Il dibattito politico dei prossimi giorni rischia di apparire irreale. Lo scenario confuso non è favorevole alla definizione di un programma chiaro, tutte le forze coinvolte sono interessate a capire come finirà il grande gioco di Palazzo per la creazione di una maggioranza di governo.
Nessuno sembra disposto a parlare di temi concreti. Eppure, ne esiste uno che non può essere eluso. Parliamo della necessità di una manovra correttiva da quasi quindici miliardi. Il calo del Prodotto interno lordo e l’aumento della disoccupazione hanno causato un buco nel bilancio pubblico. Situazione che potrebbe aggravarsi dopo la recente impennata del differenziale tra i nostri titoli di Stato e quelli tedeschi. Il servizio del debito è destinato a mangiarsi una par
te consistente di questi quindici miliardi, economie che saranno realizzate – con tutta probabilità – tagliando ulteriormente la spesa pubblica.

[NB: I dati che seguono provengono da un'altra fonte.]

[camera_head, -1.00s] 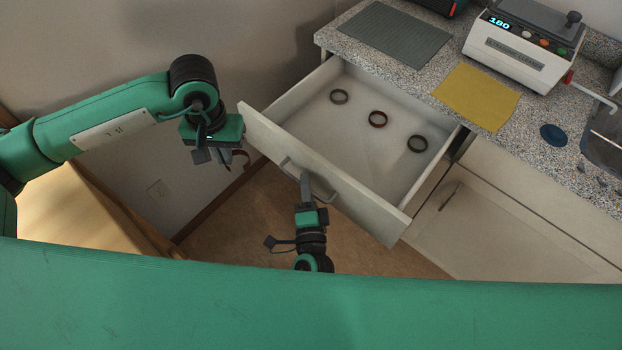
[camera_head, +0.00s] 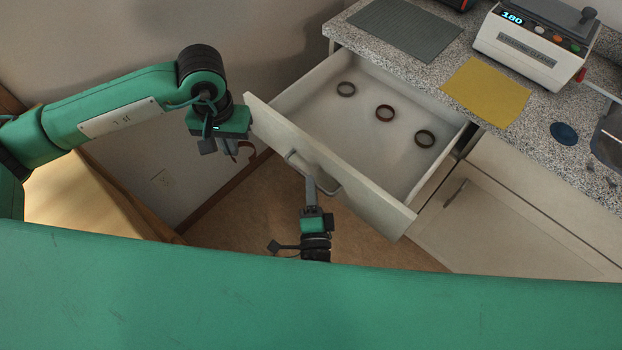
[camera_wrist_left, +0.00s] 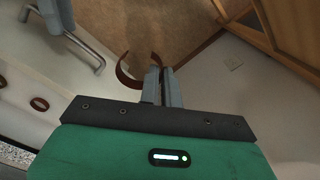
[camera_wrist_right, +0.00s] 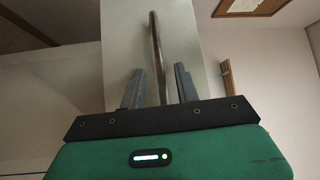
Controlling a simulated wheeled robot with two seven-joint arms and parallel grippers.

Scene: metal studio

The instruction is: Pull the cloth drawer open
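A pale drawer (camera_head: 300,142) stands pulled well out of the counter unit, with several rings' worth of space around three rings inside it. Its metal bar handle (camera_head: 327,189) is on the drawer front. My right gripper (camera_head: 311,190) is at the handle. In the right wrist view, the fingers (camera_wrist_right: 160,88) are apart and the handle bar (camera_wrist_right: 154,45) shows between and beyond them. I cannot tell whether they touch it. My left gripper (camera_head: 230,147) is left of the drawer, fingers close together on a brown ring (camera_wrist_left: 124,72); the handle also shows in that wrist view (camera_wrist_left: 85,45).
The drawer holds a dark ring (camera_head: 346,89), a reddish-brown ring (camera_head: 384,113) and a greenish ring (camera_head: 424,138). The speckled counter (camera_head: 350,40) bears a grey mat (camera_head: 405,28), a yellow cloth (camera_head: 486,90) and a white machine (camera_head: 530,45). A closed cabinet door (camera_head: 490,225) is at the right.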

Un Esecutivo non sostenuto da un’ampia maggioranza
non potrebbe pretendere di innalzare ulteriormente la pressione fiscale. Si potrebbe tentare la strada della questione di fiducia ma al Senato ogni voto avrà un risultato imprevedibile. Qualunque sia la formula politica prescelta, la nuova squadra di governo che guiderà il nostro Paese dovrà subito fare i conti con l’agenda europea: vincoli e tappe obbligate su conti pubblici e riforme per tentare di rilanciare la crescita. Una ripresa che – purtroppo – dovrà essere perseguita con le teorie propinate dai “soloni dell’austerity”, personaggi smentiti da larga parte della dottrina economica. Dal patto di stabilità passando per il semestre europeo, dal Fiscal compact fino al Six Pack e al Two Pack, che entrerà in vigore a breve, sono cinque i pilastri della governance economica che tracciano la rotta. Un’eredità lasciata dal governo tecnico di Mario Monti. Tutti ricordiamo una sua dichiarazione resa con una sicumera disarmante: “Chiunque verrà dopo di me non potrà fare a meno di seguire la strada indicata dalle nostre riforme”.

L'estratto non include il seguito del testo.